Marriage is a beautiful gift. It’s hard. Frustratingly hard sometimes. My husband and I see each other in our greatest times of need. We see each other at our best and at our worst. Everyday we wake up, committing ourselves to covenant keeping love. Each day we get the choice to die to self. We get to choose love.
My husband is my best friend. He makes me a better woman of God. Sometimes he’s the reason I go fleeing to my God, but more often than not, that fleeing is a flee of great thanksgiving.
My husband is my greatest earthly gift, and nearly seven years later, I’m still glad I said, “Yes!”
I love to remember that ordinary day he asked me to marry him. I can still vividly remember my roommate coming into my room where I stood in a red shirt and hair fresh out of rollers. She looked at me and told me I was beautiful. I smiled and told her I felt beautiful. I had no idea that by the end of the evening I would be betrothed to this man who made me want to be beautiful – inside and out.
The smiles. The comfort with which Mark and I talked and held hands that night and every night there after. I remember sitting at a red light the day after he asked me to marry him just staring at my finger, at the ring, pondering with wonder the meaning of this promise. A promise like no other I had ever made or will make again. That ring was and is a symbol of love. The love that lays down its life for another. A covenant keeping love.
Someone honked and I turned left onto what would soon be our street together. And now we’re many left turns and more along our journey. I’ve no idea what the future holds, but where he goes, I will go. His people will be my people. His God will be my God. There’s no going back.
When we got married, like all married couples, we created habits. Some good and some not so good that have required work to be intentional to break. But today I want to share the good habits we instilled into our marriage early that we still do today. Habits that I believe have kept our marriage strong. Not perfect, but strong. Solid and built on trust and friendship and the power of the Gospel.
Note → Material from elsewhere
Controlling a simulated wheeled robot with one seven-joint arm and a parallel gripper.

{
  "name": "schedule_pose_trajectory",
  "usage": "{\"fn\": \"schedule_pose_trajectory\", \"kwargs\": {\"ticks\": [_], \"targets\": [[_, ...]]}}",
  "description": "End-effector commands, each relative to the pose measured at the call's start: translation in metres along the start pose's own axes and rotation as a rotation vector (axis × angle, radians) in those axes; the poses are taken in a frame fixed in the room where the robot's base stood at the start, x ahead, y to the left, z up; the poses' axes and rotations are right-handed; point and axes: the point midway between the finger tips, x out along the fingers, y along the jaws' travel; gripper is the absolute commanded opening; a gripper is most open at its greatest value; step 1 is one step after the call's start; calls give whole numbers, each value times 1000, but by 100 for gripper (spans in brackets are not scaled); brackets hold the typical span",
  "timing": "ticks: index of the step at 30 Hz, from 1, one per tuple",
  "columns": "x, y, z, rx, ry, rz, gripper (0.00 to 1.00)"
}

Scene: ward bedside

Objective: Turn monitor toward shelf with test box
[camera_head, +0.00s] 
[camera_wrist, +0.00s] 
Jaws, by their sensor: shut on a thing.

5 Habits that We Started Early that Have Kept Our Marriage Strong
1. Go to bed at the same time.
It’s a rare night that we don’t turn in together. Going to bed at the same time has protected our marriage bed, schedules, and oneness. This is especially important now that we both work from home and set our own schedules. It’s easy to stay up late getting “one more thing done.”
2. Never go to bed angry.
Leaving unresolved conflict until the morning is never a good idea. The sun should never go down on our anger. We should leave no room for bitterness to take root.
Some nights this has meant that I’m holding my eyelids open in order to NOT fall asleep before we can resolve our issues. Sometimes this means we’ll be exhausted and cranky the next morning because we didn’t get enough sleep. But we are committed and resolved to never go to bed angry.
3. Tell each other often, “I am for you.”
My husband is my best friend and biggest cheerleader (and vice versa). I pretty much think Mark hung the moon. I really do. I think he thinks the same thing of me. Most days.
There are those days and those times though when we’re showing our ugly and one of us needs to bring sin to light. One thing that has helped us be more gentle and loving when bringing up correction, hurts, or frustrations is to be faithful to remind the other person that we are for them.
When hard things have to be said, it requires extra gentleness. It’s a lot easier to receive correction when you believe the other person truly has your best interests at heart – when you believe they are for you and not against you.
Being faithful to remind each other that we really are for each other has been so important in the growth of our marriage.
4. Talk frequently about expectations.
I’m going to go out on a limb here, but I believe 99% of our conflict (or hurt feelings) has been a result of unmet expectations.
Too often I believe that Mark can read my mind, especially when it’s something we’ve talked about before. He should remember, right? Wrong.
If I want, need, or desire something, I need to be forth coming with that information. It’s unfair to my husband when I expect him to just KNOW he should fill my stocking at Christmas when the years before we didn’t do stockings at all. It’s unfair to expect my husband to help with the children just because I sent him an invite on our shared calendar for my hair appointment an entire month in advance.
Talking frequently and regularly about our schedules, needs, and desires and what we expect in situations has really been the key to communication for us.
5. Hug often
It’s the little things. It really is. Even if your love language is not “touch” (as mine isn’t), hugging often just reconnects us as lovers and not just roommates. Touch. Regular touch (outside the bedroom) is key to staying connected throughout the day for us.
Good marriages don’t just happen. Wouldn’t it be nice if they did? Marriages that bring glory to God take work and a whole lot of grace. Instilling good habits is a good place to start.
What about you? What do you and your spouse do to keep your marriage strong? What can you do today to make a difference in your marriage?